> Work required
Look through the lines and report how many include the word "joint", giving nothing but the number.

#####

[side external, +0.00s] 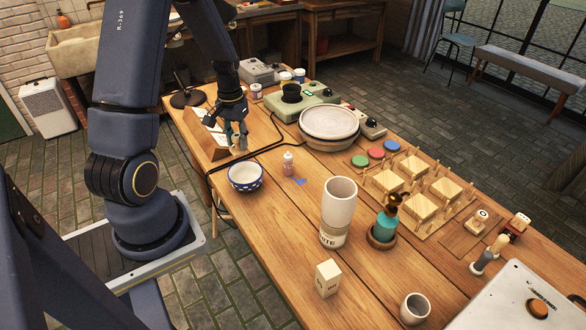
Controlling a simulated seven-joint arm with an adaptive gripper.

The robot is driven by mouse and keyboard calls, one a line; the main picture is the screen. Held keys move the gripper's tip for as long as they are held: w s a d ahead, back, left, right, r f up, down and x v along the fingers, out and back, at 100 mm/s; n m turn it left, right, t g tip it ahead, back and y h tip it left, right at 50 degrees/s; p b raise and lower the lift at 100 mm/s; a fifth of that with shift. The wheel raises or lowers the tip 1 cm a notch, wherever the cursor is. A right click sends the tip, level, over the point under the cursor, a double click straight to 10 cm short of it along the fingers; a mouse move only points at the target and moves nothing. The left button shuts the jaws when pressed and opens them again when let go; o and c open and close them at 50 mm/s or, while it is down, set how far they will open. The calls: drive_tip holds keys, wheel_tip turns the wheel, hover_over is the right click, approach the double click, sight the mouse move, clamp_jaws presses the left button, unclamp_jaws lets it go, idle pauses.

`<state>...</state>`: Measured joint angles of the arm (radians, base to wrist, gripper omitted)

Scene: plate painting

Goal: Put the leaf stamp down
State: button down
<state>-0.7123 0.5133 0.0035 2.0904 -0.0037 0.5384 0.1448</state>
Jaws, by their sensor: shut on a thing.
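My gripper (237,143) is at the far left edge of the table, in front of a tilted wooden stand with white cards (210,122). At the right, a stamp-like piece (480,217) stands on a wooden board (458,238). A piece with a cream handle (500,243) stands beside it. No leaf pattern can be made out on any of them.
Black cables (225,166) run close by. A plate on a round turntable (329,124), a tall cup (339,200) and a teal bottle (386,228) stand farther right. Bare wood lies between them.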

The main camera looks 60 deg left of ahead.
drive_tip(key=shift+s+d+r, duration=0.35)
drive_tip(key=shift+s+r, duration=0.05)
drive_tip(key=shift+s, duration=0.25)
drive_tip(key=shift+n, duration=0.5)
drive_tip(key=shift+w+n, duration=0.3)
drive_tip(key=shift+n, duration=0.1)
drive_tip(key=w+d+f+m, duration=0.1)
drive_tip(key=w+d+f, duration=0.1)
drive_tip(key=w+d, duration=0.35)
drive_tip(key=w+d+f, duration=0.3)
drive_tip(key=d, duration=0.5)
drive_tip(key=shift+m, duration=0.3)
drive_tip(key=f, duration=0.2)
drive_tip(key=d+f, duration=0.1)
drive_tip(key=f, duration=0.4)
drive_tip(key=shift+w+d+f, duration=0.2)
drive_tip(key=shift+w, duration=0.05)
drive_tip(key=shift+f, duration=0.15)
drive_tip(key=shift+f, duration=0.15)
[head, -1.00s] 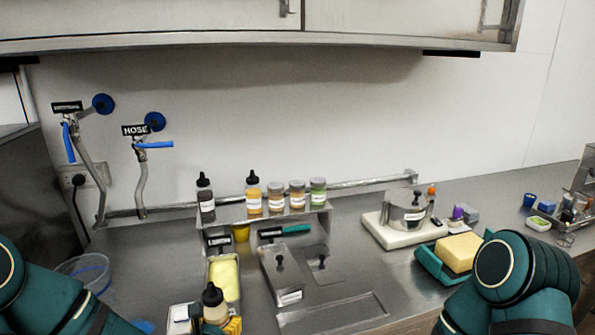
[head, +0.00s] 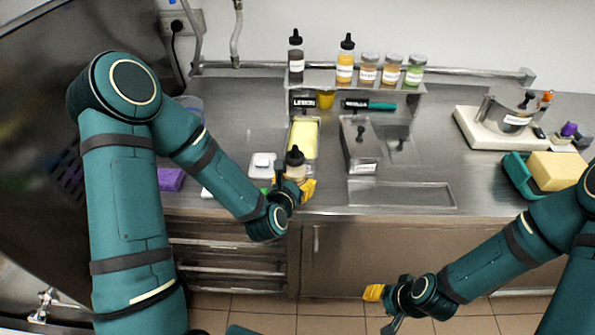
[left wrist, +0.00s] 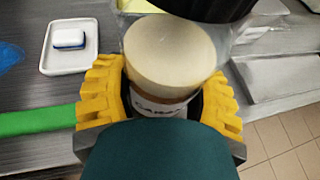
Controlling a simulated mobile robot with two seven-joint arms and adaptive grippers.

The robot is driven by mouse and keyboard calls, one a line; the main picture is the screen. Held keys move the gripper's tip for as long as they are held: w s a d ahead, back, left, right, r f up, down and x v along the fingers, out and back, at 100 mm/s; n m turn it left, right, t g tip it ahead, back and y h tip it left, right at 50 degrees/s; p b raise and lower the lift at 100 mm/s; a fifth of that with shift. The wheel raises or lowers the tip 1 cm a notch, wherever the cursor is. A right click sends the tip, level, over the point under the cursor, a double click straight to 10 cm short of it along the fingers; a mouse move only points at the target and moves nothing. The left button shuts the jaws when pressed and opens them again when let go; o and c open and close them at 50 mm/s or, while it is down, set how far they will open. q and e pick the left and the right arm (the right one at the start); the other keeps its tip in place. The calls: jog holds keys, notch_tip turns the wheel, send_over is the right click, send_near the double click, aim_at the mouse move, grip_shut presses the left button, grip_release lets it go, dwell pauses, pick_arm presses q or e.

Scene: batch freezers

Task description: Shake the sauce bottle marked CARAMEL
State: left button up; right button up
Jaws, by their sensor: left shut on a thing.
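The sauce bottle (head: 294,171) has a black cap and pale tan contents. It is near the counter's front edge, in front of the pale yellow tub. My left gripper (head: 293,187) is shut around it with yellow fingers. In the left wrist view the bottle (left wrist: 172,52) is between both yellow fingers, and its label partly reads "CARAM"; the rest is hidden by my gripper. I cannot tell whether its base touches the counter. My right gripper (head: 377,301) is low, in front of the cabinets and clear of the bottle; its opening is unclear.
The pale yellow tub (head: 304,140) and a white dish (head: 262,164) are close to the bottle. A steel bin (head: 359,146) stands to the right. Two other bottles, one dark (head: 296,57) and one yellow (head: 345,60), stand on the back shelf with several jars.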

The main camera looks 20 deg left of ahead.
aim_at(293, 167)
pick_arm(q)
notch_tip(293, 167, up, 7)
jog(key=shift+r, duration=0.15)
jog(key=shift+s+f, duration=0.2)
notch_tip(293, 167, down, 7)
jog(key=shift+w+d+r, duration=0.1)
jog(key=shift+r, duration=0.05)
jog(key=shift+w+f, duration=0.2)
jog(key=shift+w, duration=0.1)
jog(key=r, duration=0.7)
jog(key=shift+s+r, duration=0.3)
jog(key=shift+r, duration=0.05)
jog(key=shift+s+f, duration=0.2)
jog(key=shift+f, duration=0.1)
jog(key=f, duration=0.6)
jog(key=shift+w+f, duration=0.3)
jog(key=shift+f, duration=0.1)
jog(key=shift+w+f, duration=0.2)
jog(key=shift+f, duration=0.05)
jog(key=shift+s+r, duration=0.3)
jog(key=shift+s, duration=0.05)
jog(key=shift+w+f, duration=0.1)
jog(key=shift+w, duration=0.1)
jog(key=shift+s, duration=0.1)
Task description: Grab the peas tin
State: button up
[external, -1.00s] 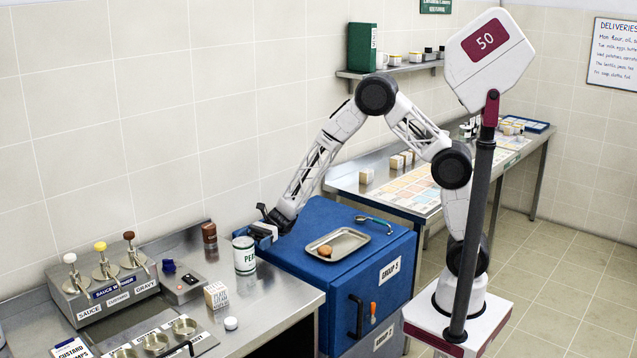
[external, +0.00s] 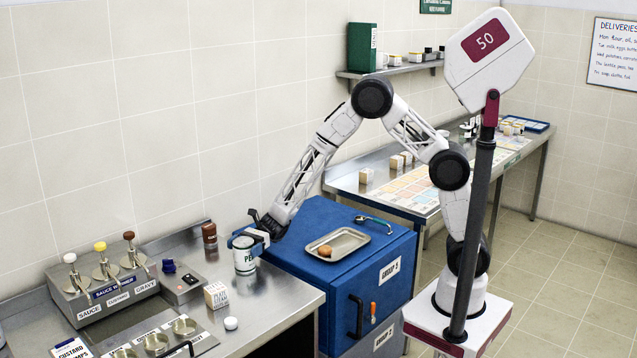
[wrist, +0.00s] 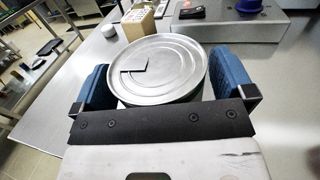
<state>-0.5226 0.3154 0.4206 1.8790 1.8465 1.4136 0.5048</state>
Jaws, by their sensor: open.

#####

> Response for this exercise
3